■ **DATASET CONTENT**
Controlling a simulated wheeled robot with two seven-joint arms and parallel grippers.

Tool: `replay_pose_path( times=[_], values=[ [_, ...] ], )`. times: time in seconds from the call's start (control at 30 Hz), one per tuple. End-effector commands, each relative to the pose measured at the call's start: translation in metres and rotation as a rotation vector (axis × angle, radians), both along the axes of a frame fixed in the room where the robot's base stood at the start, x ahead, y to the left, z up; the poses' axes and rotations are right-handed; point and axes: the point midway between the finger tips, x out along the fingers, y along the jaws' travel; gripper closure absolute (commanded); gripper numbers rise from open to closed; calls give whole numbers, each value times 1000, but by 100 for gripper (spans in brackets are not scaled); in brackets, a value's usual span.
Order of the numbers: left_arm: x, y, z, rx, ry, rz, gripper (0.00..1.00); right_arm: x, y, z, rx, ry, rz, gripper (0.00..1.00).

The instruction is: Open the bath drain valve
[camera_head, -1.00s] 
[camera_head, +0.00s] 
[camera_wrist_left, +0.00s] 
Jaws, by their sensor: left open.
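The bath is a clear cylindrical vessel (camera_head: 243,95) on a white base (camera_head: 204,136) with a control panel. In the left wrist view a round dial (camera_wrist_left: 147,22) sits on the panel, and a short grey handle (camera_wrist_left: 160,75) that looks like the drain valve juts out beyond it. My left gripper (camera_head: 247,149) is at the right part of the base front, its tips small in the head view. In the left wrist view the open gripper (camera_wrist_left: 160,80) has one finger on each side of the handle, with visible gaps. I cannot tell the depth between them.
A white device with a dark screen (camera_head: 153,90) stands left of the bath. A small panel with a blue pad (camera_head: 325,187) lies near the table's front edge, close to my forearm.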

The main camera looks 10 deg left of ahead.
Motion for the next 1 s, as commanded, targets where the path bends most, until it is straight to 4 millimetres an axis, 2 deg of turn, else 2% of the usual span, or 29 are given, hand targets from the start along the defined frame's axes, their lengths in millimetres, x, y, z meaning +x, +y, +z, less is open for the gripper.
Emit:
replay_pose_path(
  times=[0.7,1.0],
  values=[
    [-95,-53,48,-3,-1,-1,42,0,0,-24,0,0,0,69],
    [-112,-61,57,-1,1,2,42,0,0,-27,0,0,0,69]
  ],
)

■ **WHAT YOU WILL DO**
Nothing in the data may differ; print all of it exactly as written.

■ **FULL OUTPUT**
Controlling a simulated wheeled robot with two seven-joint arms and parallel grippers.

Tool: `replay_pose_path( times=[_], values=[ [_, ...] ], )`. times: time in seconds from the call's start (control at 30 Hz), one per tuple. End-effector commands, each relative to the pose measured at the call's start: translation in metres and rotation as a rotation vector (axis × angle, radians), both along the axes of a frame fixed in the room where the robot's base stood at the start, x ahead, y to the left, z up; the poses' axes and rotations are right-handed; point and axes: the point midway between the finger tips, x out along the fingers, y along the jaws' travel; gripper closure absolute (commanded); gripper numbers rise from open to closed; calls give whole numbers, each value times 1000, but by 100 for gripper (spans in brackets are not scaled); in brackets, a value's usual span.
Order of the numbers: left_arm: x, y, z, rx, ry, rz, gripper (0.00..1.00); right_arm: x, y, z, rx, ry, rz, gripper (0.00..1.00).

The instruction is: Open the bath drain valve
[camera_head, -1.00s] 
[camera_head, +0.00s] 
[camera_wrist_left, +0.00s] 
Jaws, by their sensor: left open.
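The bath is a clear cylindrical vessel (camera_head: 243,95) on a white base (camera_head: 204,136) with a control panel. In the left wrist view a round dial (camera_wrist_left: 147,22) sits on the panel, and a short grey handle (camera_wrist_left: 160,75) that looks like the drain valve juts out beyond it. My left gripper (camera_head: 247,149) is at the right part of the base front, its tips small in the head view. In the left wrist view the open gripper (camera_wrist_left: 160,80) has one finger on each side of the handle, with visible gaps. I cannot tell the depth between them.
A white device with a dark screen (camera_head: 153,90) stands left of the bath. A small panel with a blue pad (camera_head: 325,187) lies near the table's front edge, close to my forearm.

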The main camera looks 10 deg left of ahead.
Motion for the next 1 s, as commanded, targets where the path bends most, until it is straight to 4 millimetres an axis, 2 deg of turn, else 2% of the usual span, or 29 are given, hand targets from the start along the defined frame's axes, their lengths in millimetres, x, y, z meaning +x, +y, +z, less is open for the gripper.
Emit:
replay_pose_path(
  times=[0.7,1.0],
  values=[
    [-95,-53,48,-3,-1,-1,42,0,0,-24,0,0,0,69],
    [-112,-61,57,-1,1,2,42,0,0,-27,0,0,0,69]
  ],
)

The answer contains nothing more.